◆ Exercise description
Which lines in the records below contain the word "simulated"? Copy each of them.

** BEGIN Data **

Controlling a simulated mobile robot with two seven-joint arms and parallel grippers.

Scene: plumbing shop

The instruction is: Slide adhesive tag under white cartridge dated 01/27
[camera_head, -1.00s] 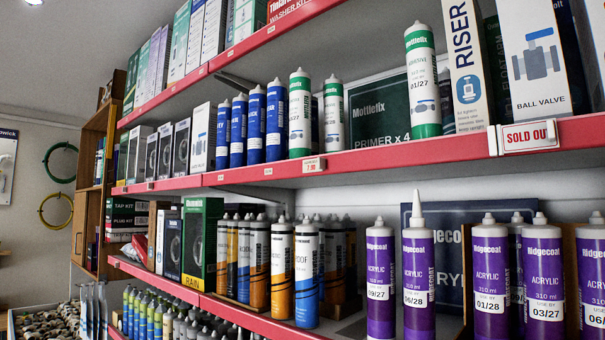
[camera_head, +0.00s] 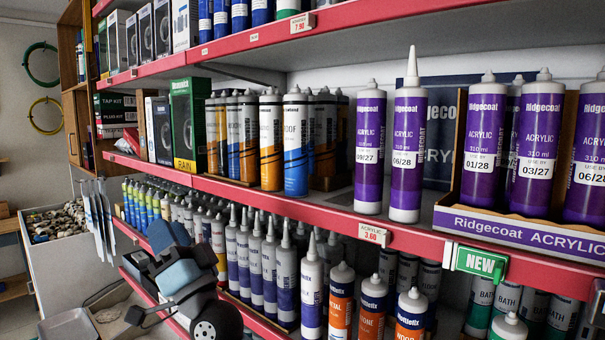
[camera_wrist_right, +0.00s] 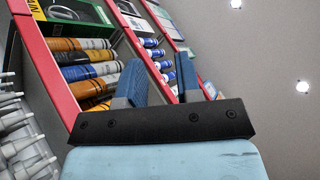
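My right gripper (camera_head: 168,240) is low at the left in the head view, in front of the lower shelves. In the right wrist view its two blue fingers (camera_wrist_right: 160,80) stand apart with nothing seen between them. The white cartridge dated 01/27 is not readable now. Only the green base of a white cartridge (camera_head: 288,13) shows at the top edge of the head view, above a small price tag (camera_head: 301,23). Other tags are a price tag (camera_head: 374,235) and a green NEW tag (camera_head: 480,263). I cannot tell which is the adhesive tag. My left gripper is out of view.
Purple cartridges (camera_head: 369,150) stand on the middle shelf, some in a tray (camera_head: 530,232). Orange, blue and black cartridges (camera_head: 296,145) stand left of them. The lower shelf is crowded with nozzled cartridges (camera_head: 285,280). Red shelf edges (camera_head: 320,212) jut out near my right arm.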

** END Data **
** BEGIN Data **

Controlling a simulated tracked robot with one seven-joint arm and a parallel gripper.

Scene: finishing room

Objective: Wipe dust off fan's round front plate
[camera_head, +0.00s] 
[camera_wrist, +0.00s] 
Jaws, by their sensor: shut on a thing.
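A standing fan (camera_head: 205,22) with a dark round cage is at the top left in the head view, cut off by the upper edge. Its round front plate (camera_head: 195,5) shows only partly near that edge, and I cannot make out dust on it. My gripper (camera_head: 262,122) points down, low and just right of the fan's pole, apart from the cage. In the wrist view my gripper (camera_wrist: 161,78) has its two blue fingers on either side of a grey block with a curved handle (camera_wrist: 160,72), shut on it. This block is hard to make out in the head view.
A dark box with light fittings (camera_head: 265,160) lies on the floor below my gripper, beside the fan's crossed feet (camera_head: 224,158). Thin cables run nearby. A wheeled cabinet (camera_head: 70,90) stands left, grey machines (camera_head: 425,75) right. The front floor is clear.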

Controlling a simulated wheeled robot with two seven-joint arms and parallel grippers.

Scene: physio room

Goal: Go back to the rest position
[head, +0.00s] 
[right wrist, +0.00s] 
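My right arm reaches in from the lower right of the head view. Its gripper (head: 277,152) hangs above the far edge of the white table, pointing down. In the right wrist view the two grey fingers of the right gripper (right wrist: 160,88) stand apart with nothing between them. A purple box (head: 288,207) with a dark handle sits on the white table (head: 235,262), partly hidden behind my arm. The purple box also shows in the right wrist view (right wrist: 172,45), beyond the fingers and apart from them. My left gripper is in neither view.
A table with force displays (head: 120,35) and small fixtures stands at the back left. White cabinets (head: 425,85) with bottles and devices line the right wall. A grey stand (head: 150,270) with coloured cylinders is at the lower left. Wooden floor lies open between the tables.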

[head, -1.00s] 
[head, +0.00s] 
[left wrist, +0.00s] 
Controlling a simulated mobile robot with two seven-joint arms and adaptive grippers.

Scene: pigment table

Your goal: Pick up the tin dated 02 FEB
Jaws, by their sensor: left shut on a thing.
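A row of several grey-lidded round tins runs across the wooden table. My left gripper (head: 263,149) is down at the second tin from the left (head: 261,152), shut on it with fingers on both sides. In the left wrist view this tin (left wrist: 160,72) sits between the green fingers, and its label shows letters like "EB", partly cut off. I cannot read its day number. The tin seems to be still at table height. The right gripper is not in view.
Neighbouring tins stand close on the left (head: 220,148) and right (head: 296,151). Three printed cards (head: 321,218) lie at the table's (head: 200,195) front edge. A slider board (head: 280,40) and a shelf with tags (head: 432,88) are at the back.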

** END Data **

◆ Solved exercise
Controlling a simulated mobile robot with two seven-joint arms and parallel grippers.
Controlling a simulated tracked robot with one seven-joint arm and a parallel gripper.
Controlling a simulated wheeled robot with two seven-joint arms and parallel grippers.
Controlling a simulated mobile robot with two seven-joint arms and adaptive grippers.

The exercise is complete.